• [PROBLEM TO WORK ON]: Find every line in the records below that holds the word "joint", and copy it out.
◇ ◇ ◇
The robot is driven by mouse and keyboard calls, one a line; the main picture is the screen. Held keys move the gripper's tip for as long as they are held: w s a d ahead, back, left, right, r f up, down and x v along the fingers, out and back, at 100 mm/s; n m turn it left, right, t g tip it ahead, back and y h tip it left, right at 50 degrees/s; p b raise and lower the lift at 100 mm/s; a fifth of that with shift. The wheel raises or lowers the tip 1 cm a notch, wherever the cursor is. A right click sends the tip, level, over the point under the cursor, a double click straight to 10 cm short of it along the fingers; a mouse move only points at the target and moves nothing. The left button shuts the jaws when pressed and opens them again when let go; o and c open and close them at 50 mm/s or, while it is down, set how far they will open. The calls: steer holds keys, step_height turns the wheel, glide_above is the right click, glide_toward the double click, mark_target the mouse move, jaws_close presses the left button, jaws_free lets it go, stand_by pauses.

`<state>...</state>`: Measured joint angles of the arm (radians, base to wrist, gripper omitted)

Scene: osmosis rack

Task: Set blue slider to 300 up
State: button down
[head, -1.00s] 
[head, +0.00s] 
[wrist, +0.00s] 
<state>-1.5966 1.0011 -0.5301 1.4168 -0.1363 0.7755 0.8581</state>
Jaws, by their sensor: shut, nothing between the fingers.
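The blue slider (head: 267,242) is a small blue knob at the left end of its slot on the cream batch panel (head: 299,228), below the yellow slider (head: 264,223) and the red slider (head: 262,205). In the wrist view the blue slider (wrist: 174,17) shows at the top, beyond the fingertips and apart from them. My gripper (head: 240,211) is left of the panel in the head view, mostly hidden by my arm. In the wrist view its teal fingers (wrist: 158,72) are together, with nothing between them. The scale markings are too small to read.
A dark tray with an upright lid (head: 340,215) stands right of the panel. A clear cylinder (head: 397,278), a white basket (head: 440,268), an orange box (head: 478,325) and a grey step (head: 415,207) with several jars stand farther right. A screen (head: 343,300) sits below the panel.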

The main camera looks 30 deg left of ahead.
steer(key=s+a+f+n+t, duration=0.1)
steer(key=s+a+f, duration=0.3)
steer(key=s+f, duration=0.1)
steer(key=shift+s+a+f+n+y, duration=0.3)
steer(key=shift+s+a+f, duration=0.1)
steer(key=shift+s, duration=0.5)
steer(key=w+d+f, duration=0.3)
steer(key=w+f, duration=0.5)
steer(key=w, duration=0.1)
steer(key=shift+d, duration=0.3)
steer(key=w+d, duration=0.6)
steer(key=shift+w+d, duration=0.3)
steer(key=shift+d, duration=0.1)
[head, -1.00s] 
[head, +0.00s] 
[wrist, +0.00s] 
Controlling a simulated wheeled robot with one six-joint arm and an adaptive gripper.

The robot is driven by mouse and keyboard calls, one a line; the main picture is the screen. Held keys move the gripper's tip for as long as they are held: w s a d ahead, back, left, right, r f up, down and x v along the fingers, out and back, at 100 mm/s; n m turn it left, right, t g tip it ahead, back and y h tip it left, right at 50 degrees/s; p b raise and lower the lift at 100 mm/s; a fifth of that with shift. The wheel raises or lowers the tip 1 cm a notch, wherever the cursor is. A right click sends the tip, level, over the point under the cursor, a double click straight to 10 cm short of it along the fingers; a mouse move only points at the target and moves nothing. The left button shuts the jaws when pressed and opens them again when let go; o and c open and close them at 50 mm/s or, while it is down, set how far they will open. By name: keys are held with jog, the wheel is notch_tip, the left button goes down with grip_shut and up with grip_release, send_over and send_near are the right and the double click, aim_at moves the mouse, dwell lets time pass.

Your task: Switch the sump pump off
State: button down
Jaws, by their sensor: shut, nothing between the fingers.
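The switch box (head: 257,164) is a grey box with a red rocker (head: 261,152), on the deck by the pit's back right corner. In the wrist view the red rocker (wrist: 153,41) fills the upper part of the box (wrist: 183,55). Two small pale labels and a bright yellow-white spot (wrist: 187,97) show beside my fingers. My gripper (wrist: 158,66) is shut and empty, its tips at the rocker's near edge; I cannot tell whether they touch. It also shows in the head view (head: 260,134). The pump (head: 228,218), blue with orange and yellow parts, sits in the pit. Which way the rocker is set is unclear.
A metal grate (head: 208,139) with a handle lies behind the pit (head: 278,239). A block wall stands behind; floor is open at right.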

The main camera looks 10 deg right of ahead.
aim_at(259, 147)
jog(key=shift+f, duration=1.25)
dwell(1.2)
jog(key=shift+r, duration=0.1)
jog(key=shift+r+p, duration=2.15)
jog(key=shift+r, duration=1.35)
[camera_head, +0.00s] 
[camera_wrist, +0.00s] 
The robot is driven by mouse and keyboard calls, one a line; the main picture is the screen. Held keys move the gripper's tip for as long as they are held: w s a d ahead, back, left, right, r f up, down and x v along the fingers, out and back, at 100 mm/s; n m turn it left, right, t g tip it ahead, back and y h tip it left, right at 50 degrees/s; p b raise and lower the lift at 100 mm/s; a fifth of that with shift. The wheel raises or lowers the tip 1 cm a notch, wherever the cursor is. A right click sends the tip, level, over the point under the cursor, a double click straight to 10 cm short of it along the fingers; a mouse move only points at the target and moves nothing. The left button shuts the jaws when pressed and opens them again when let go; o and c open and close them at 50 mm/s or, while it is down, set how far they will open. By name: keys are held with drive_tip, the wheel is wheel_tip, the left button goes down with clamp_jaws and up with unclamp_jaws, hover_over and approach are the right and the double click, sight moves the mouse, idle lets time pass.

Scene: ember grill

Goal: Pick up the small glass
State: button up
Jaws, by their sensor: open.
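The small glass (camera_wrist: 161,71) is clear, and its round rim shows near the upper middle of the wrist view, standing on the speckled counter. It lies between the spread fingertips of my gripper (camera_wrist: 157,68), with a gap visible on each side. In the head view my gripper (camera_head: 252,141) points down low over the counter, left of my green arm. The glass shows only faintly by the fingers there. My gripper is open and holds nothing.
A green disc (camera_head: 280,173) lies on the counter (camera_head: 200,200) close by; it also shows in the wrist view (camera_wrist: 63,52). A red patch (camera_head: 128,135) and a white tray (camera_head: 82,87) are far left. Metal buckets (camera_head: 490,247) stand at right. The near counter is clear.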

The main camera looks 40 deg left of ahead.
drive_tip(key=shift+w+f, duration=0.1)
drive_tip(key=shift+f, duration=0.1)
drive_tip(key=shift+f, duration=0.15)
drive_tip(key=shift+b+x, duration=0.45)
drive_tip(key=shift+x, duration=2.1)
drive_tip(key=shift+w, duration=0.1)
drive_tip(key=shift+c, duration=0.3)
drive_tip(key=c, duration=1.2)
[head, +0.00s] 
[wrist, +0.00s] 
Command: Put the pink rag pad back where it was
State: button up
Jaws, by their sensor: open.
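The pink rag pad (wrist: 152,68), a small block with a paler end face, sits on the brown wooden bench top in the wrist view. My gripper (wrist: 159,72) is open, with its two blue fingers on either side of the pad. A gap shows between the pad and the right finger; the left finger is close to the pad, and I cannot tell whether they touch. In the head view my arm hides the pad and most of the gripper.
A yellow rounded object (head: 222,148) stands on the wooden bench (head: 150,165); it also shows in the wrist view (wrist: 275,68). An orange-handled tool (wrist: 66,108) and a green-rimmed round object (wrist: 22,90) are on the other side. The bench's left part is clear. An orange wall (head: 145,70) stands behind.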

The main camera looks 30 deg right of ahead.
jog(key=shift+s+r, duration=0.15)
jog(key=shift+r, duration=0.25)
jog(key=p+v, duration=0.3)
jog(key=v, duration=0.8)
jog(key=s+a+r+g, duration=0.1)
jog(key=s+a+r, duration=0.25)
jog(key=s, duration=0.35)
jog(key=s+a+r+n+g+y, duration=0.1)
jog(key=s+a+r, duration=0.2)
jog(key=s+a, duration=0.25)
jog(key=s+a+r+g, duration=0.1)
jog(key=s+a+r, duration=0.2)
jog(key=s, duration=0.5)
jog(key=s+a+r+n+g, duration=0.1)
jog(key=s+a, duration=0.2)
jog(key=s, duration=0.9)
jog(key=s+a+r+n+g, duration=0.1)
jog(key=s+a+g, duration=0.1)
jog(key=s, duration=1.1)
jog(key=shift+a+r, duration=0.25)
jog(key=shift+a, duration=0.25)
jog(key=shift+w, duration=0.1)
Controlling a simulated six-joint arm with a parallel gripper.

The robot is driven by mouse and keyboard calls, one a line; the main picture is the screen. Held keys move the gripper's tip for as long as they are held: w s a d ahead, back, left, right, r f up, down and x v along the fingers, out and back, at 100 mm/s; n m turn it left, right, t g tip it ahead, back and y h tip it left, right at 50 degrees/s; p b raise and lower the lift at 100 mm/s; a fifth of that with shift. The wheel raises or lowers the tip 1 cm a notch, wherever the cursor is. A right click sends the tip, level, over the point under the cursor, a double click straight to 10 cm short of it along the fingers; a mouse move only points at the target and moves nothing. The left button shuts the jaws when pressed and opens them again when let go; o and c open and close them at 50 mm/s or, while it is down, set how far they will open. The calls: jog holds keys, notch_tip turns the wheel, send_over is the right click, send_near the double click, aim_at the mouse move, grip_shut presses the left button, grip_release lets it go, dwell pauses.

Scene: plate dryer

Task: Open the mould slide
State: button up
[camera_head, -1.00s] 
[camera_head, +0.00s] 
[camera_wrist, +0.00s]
◇ ◇ ◇
• [REPLY]:
`<state>...</state>`: Measured joint angles of the arm (radians, base to wrist, gripper omitted)
Controlling a simulated wheeled robot with one six-joint arm and an adaptive gripper.
Controlling a simulated six-joint arm with a parallel gripper.

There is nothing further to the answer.